> [PROBLEM DESCRIPTION]: Quote the records in full and leave their pictures out.

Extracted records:
----------

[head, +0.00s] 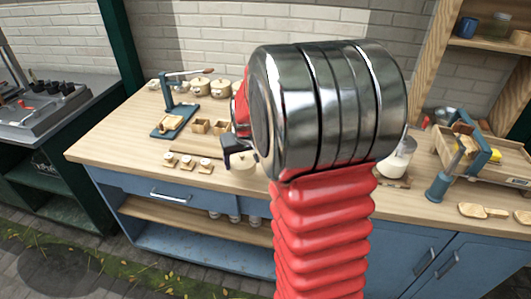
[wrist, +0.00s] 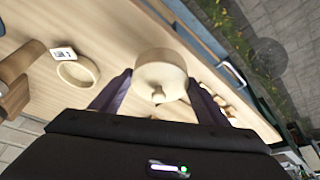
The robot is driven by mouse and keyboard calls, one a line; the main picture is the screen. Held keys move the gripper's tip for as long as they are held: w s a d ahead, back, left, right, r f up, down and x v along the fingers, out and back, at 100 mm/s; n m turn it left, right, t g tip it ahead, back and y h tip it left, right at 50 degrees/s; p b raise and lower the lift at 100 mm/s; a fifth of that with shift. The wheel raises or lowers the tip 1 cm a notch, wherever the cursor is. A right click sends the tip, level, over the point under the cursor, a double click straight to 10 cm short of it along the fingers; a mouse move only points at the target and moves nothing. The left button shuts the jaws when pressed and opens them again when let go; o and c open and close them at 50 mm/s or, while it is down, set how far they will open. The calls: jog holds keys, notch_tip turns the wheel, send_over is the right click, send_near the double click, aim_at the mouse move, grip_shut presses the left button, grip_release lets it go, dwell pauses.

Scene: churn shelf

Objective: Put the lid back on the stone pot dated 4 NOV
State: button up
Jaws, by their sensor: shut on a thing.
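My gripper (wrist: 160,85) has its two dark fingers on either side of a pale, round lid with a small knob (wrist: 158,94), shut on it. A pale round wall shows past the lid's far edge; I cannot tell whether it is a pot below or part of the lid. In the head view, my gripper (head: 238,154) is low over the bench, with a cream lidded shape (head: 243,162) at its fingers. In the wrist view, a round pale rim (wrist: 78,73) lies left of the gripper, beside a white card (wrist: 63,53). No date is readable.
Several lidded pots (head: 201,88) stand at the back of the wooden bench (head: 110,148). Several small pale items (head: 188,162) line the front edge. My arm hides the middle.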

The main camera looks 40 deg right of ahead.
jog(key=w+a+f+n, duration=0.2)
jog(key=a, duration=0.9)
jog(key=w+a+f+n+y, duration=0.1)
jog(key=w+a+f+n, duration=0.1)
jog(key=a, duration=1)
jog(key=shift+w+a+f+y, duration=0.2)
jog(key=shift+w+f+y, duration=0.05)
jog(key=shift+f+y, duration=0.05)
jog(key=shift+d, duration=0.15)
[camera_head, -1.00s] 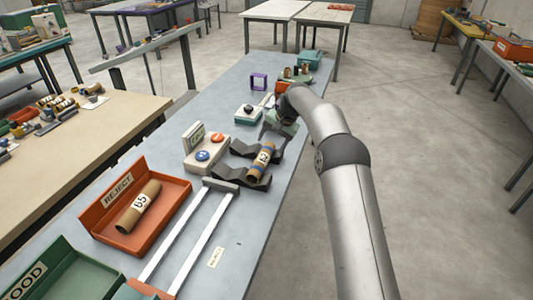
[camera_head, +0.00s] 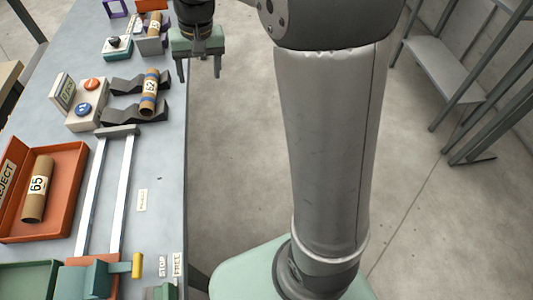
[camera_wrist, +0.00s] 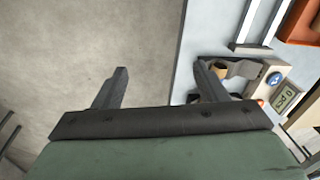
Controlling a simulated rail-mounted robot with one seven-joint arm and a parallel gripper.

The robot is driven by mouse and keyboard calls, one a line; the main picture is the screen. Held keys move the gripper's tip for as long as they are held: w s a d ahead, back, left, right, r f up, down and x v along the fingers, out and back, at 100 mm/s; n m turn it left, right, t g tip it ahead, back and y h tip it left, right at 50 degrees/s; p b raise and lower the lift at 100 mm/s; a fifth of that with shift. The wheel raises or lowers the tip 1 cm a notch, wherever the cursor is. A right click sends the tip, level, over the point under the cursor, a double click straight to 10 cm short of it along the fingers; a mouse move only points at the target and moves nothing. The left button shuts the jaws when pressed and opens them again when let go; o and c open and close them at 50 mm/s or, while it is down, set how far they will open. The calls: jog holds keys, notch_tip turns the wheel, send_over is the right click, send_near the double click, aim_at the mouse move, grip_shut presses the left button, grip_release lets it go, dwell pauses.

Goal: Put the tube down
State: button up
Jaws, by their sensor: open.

----------

> [EXERCISE SOLUTION]:
[head, +0.00s] 
[wrist, +0.00s] 
The robot is driven by mouse and keyboard calls, one a line; the main picture is the screen. Held keys move the gripper's tip for as long as they are held: w s a d ahead, back, left, right, r f up, down and x v along the fingers, out and back, at 100 mm/s; n m turn it left, right, t g tip it ahead, back and y h tip it left, right at 50 degrees/s; p b raise and lower the lift at 100 mm/s; a fifth of that with shift. The wheel raises or lowers the tip 1 cm a notch, wherever the cursor is. A right click sends the tip, level, over the point under the cursor, a double click straight to 10 cm short of it along the fingers; a mouse move only points at the target and moves nothing. The left button shuts the jaws when pressed and opens them again when let go; o and c open and close them at 50 mm/s or, while it is down, set how far they will open. The calls: jog holds keys, notch_tip turns the wheel, send_over is the right click, send_near the double click, aim_at the mouse move, grip_shut presses the left button, grip_release lets it go, dwell pauses.

Scene: churn shelf

Objective: Put the lid back on the stone pot dated 4 NOV
State: button up
Jaws, by their sensor: shut on a thing.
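My gripper (wrist: 160,85) has its two dark fingers on either side of a pale, round lid with a small knob (wrist: 158,94), shut on it. A pale round wall shows past the lid's far edge; I cannot tell whether it is a pot below or part of the lid. In the head view, my gripper (head: 238,154) is low over the bench, with a cream lidded shape (head: 243,162) at its fingers. In the wrist view, a round pale rim (wrist: 78,73) lies left of the gripper, beside a white card (wrist: 63,53). No date is readable.
Several lidded pots (head: 201,88) stand at the back of the wooden bench (head: 110,148). Several small pale items (head: 188,162) line the front edge. My arm hides the middle.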

The main camera looks 40 deg right of ahead.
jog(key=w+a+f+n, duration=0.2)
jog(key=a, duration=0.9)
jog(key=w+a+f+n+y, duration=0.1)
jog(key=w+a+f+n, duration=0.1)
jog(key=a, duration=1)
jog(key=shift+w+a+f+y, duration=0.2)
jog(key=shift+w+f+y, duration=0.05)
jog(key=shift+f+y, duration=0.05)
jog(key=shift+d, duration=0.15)
[camera_head, -1.00s] 
[camera_head, +0.00s] 
[camera_wrist, +0.00s] 
Controlling a simulated rail-mounted robot with one seven-joint arm and a parallel gripper.

The robot is driven by mouse and keyboard calls, one a line; the main picture is the screen. Held keys move the gripper's tip for as long as they are held: w s a d ahead, back, left, right, r f up, down and x v along the fingers, out and back, at 100 mm/s; n m turn it left, right, t g tip it ahead, back and y h tip it left, right at 50 degrees/s; p b raise and lower the lift at 100 mm/s; a fifth of that with shift. The wheel raises or lowers the tip 1 cm a notch, wherever the cursor is. A right click sends the tip, level, over the point under the cursor, a double click straight to 10 cm short of it along the fingers; a mouse move only points at the target and moves nothing. The left button shuts the jaws when pressed and opens them again when let go; o and c open and close them at 50 mm/s or, while it is down, set how far they will open. The calls: jog holds keys, notch_tip turns the wheel, send_over is the right click, send_near the double click, aim_at the mouse move, grip_shut presses the left button, grip_release lets it go, dwell pauses.

Goal: Put the tube down
State: button up
Jaws, by their sensor: open.

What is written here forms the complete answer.